On Monday, April 30, the Wall Street Journal broke a story reporting that Coca-Cola (KO) was in discussions to purchase energy drinks company Monster (MNST). Monster's share price swelled 20% on the news - its market cap popping up $2 billion to roughly $13 billion - but Coca-Cola ultimately decided to walk away from the deal. Coca-Cola CEO Muhtar Kent said late Monday that, "at this time," the company is not in talks to buy Monster. Monster's share price fell back to its pre-news market cap of around $11 billion.
The Wall Street Journal reports, "Coke on Monday heard from some angry investors who questioned the idea and the price" - and they weren't just objecting to Monster's bloated share price Monday. "Monster's valuation was already seen as an obstacle to Coca-Cola pursuing a deal," writes the Wall Street Journal. "The stock price has about doubled in the past year, and Monster trades at roughly 30 times estimated 2012 earnings." Coke and its rival PepsiCo (PEP) both declined to buy Monster when the company reached out last year, citing its high price as a factor. Moreover, "Coca-Cola already has an agreement with Monster to distribute some of its drinks, and that could diminish the potential synergies from any deal-and thus Coke's willingness to pay a large premium."
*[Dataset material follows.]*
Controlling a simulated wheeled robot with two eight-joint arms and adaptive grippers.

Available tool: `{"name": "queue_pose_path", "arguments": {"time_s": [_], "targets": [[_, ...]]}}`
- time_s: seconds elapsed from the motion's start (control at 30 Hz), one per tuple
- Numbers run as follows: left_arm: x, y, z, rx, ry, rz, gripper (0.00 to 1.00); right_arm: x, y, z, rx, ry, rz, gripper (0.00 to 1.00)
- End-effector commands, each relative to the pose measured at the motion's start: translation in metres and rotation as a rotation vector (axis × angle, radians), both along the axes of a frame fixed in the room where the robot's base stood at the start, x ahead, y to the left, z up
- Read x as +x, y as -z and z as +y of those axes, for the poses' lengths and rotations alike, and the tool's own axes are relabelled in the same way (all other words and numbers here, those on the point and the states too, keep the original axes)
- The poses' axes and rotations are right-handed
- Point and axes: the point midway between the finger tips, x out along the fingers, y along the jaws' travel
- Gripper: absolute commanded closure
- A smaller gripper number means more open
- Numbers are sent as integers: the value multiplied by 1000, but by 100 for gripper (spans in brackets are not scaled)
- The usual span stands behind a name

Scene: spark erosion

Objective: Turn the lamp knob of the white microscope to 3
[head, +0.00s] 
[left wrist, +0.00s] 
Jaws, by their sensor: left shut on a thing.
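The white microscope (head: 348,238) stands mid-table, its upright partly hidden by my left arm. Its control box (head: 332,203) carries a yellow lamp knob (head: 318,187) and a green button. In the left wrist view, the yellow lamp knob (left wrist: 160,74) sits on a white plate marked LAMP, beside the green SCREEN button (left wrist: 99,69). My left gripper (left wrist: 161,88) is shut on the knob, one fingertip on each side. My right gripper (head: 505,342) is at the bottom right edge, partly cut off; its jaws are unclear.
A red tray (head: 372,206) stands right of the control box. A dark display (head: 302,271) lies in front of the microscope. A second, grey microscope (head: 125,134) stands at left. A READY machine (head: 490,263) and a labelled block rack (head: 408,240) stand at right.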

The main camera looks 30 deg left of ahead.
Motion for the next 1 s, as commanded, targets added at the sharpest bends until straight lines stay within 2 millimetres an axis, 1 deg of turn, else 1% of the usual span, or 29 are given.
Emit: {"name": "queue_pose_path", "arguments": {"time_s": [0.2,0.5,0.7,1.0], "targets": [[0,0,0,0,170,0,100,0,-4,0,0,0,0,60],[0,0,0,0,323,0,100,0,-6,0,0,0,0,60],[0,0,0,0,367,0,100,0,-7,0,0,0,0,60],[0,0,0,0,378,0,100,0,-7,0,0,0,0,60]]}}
So, why the speculation? To put it simply, energy drinks are big business and, for as big as Coke is, it isn't big in this game.
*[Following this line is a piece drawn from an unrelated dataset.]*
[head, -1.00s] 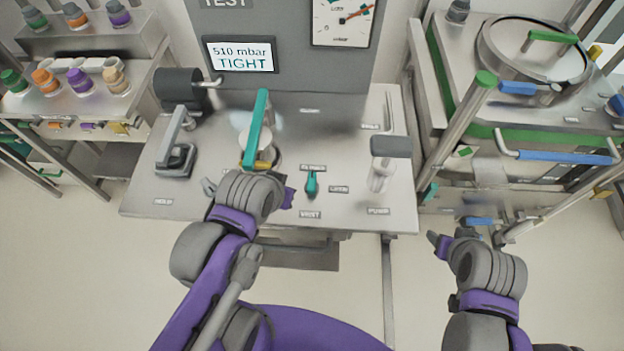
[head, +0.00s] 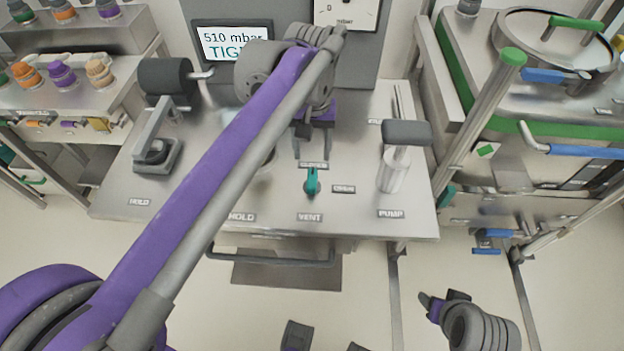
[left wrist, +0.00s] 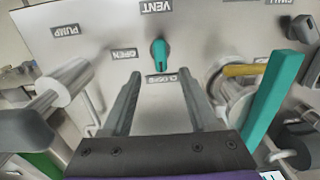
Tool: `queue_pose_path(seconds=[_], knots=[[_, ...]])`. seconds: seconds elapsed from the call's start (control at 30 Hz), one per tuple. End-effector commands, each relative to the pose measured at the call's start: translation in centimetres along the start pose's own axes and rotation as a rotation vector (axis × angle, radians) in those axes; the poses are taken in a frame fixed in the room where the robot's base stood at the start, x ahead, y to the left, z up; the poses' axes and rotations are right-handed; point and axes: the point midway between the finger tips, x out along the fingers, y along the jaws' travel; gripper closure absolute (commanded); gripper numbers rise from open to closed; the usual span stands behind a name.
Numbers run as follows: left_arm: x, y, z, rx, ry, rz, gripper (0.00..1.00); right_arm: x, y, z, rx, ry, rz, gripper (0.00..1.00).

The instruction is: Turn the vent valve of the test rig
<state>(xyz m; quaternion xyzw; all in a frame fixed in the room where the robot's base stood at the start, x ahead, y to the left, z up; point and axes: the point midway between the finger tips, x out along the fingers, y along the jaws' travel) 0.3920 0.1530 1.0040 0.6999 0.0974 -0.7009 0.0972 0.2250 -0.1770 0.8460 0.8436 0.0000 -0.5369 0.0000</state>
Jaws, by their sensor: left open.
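The vent valve is a small teal knob (head: 312,182) on the steel bench top, with a VENT label below it, CLOSED above and OPEN to its right. Its handle lies along the line between the VENT and CLOSED labels. In the left wrist view the knob (left wrist: 159,54) is upside down, just beyond the fingertips. My left gripper (head: 314,147) is over the bench behind the knob, fingers pointing down, open and empty; its parted fingers (left wrist: 160,82) show in the wrist view, not touching the knob. My right gripper (head: 442,300) hangs over the floor at right, its jaw gap unclear.
A teal lever (left wrist: 272,98) stands beside my left gripper, hidden by my arm in the head view. A display (head: 222,42) reads 510 mbar, partly covered.

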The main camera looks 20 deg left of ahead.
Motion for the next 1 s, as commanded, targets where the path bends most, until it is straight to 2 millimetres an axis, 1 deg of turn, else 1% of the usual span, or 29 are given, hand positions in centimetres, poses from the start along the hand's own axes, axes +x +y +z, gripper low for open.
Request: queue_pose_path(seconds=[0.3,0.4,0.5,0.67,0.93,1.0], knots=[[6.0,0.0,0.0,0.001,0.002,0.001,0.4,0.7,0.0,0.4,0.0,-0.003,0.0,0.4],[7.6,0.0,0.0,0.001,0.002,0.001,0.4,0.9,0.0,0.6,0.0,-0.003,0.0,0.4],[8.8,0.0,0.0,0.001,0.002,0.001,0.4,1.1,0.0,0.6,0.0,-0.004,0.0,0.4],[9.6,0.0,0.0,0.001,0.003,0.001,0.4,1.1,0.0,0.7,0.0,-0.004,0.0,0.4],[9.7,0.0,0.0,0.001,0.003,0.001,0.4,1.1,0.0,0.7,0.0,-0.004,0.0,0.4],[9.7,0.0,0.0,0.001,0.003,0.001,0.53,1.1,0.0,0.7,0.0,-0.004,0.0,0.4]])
Energy drinks is the fastest growing beverage segment in the US - according to a recent study, 30-50% of adolescents and young adults consume energy drinks regularly - and Monster is a large part of that. Right now, the energy drinks market is valued at $31.9 billion and boasts increased sales of 5% from 2010 to 2011. Monster has nearly 35% of the energy drink market share, while the privately held Red Bull GmbH is responsible for almost 30% of the market. The third position belongs to the privately owned Rockstar, which Pepsi distributes. Pepsi's own energy drink, AMP, is in fourth place with 4.4% of the US market last year. Coca-Cola has the brands Full Throttle and Fuze NOS but neither has done nearly as well as its competitors.
For Coke, buying a ready-made brand that already has a following (a "bolt-on acquisition") is an easy way for the company to get into the energy drinks game. Coke has already made it clear that it is in the market for this type of bolt-on acquisition and, given its poor market share in energy drinks coupled with the rapid growth of this segment, the energy drinks market makes sense. So, if not Monster, then what? Rockstar may not be an option owning to its agreements with Pepsi, but Red Bull could certainly be.
Red Bull is taking measures to counter the challenges of a consolidating industry by adopting various technologies, like issuing sales reps iPads to enable them to connect with customers using a range of social, mobile and location-based software - referred to as "SoLoMo" - but will it be enough to fend off "Big Red" if Coke sets its sights in that direction?
That is a hard question to answer. Plus, it is difficult to tell what Coca-Cola is going to do next. It's not as if the company is in a bad position. Coke recently traded at under $77 a share. Analysts expect the company to earn $4.10 a share this year and $4.49 next year, making its forward price to earnings ratio just over 17 times its future earnings - a discount to its peers' average of 19.74. Further, Coca-Cola offers one of the most stable dividends in the world. It pays out $2.04 (2.70% yield) on a 51% payout ratio and has increased those dividends consistently since 1969.
Coke also has a lot of money manager interest, which generally points to good things in store for the company. Warren Buffett famously has more than 20% of his 13F portfolio invested in Coke. The company also figures prominently in Boykin Curry's Eagle Capital Management portfolio. Lansdowne Partners, Cantillon Capital Management and Adage Capital Management are also fans of Coca-Cola.
It's hard to say what will happen next with Coke, but this is a great company with great numbers - and it is doing well even though its energy drinks brands are not. I recommend Coca-Cola as a buy, but caution investors to buy in when hype surrounding the stock is at a minimum to maximize the potential upside.